** Begin Data shown **

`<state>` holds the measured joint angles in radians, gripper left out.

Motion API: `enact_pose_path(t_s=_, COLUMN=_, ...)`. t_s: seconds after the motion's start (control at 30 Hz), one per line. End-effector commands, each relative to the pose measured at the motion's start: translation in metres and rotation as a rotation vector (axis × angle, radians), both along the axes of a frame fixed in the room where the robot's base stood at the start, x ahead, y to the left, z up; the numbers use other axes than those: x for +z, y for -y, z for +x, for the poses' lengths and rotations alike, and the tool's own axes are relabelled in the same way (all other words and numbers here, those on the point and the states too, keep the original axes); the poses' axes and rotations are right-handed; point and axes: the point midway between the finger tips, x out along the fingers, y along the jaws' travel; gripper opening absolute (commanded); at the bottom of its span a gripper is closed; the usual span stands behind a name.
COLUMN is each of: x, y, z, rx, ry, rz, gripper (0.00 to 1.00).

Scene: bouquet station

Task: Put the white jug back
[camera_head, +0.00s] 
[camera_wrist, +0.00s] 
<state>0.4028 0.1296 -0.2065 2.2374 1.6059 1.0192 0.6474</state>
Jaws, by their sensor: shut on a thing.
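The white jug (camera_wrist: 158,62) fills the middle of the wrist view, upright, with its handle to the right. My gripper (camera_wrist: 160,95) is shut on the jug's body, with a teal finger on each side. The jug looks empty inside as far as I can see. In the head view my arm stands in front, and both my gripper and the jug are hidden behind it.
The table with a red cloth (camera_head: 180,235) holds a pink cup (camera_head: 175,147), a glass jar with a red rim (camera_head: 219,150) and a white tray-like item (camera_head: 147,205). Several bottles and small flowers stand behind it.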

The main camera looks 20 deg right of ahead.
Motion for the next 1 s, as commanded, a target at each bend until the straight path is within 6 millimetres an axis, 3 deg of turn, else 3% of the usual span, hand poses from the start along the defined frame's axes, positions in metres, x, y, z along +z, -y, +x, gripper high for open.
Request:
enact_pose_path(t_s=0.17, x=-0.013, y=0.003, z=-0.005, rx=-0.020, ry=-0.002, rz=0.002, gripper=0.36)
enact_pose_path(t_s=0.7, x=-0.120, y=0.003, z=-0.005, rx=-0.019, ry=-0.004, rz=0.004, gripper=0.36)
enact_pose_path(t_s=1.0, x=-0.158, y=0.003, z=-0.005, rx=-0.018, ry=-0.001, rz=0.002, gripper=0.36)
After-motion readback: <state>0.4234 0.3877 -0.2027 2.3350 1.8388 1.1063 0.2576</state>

** End Data shown **

All of the data must be returned exactly.

`<state>` holds the measured joint angles in radians, gripper left out.

Motion API: `enact_pose_path(t_s=_, COLUMN=_, ...)`. t_s: seconds after the motion's start (control at 30 Hz), one per line. End-effector commands, each relative to the pose measured at the motion's start: translation in metres and rotation as a rotation vector (axis × angle, radians), both along the axes of a frame fixed in the room where the robot's base stood at the start, x ahead, y to the left, z up; the numbers use other axes than those: x for +z, y for -y, z for +x, for the poses' lengths and rotations alike, and the tool's own axes are relabelled in the same way (all other words and numbers here, those on the point and the states too, keep the original axes); the poses' axes and rotations are right-handed; point and axes: the point midway between the finger tips, x out along the fingers, y along the jaws' travel; gripper opening absolute (commanded); at the bottom of its span a gripper is closed; the usual span stands behind a name.
COLUMN is each of: x, y, z, rx, ry, rz, gripper (0.00 to 1.00).

Scene: bouquet station

Task: Put the white jug back
[camera_head, +0.00s] 
[camera_wrist, +0.00s] 
<state>0.4028 0.1296 -0.2065 2.2374 1.6059 1.0192 0.6474</state>
Jaws, by their sensor: shut on a thing.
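The white jug (camera_wrist: 158,62) fills the middle of the wrist view, upright, with its handle to the right. My gripper (camera_wrist: 160,95) is shut on the jug's body, with a teal finger on each side. The jug looks empty inside as far as I can see. In the head view my arm stands in front, and both my gripper and the jug are hidden behind it.
The table with a red cloth (camera_head: 180,235) holds a pink cup (camera_head: 175,147), a glass jar with a red rim (camera_head: 219,150) and a white tray-like item (camera_head: 147,205). Several bottles and small flowers stand behind it.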

The main camera looks 20 deg right of ahead.
Motion for the next 1 s, as commanded, a target at each bend until the straight path is within 6 millimetres an axis, 3 deg of turn, else 3% of the usual span, hand poses from the start along the defined frame's axes, positions in metres, x, y, z along +z, -y, +x, gripper high for open.
Request:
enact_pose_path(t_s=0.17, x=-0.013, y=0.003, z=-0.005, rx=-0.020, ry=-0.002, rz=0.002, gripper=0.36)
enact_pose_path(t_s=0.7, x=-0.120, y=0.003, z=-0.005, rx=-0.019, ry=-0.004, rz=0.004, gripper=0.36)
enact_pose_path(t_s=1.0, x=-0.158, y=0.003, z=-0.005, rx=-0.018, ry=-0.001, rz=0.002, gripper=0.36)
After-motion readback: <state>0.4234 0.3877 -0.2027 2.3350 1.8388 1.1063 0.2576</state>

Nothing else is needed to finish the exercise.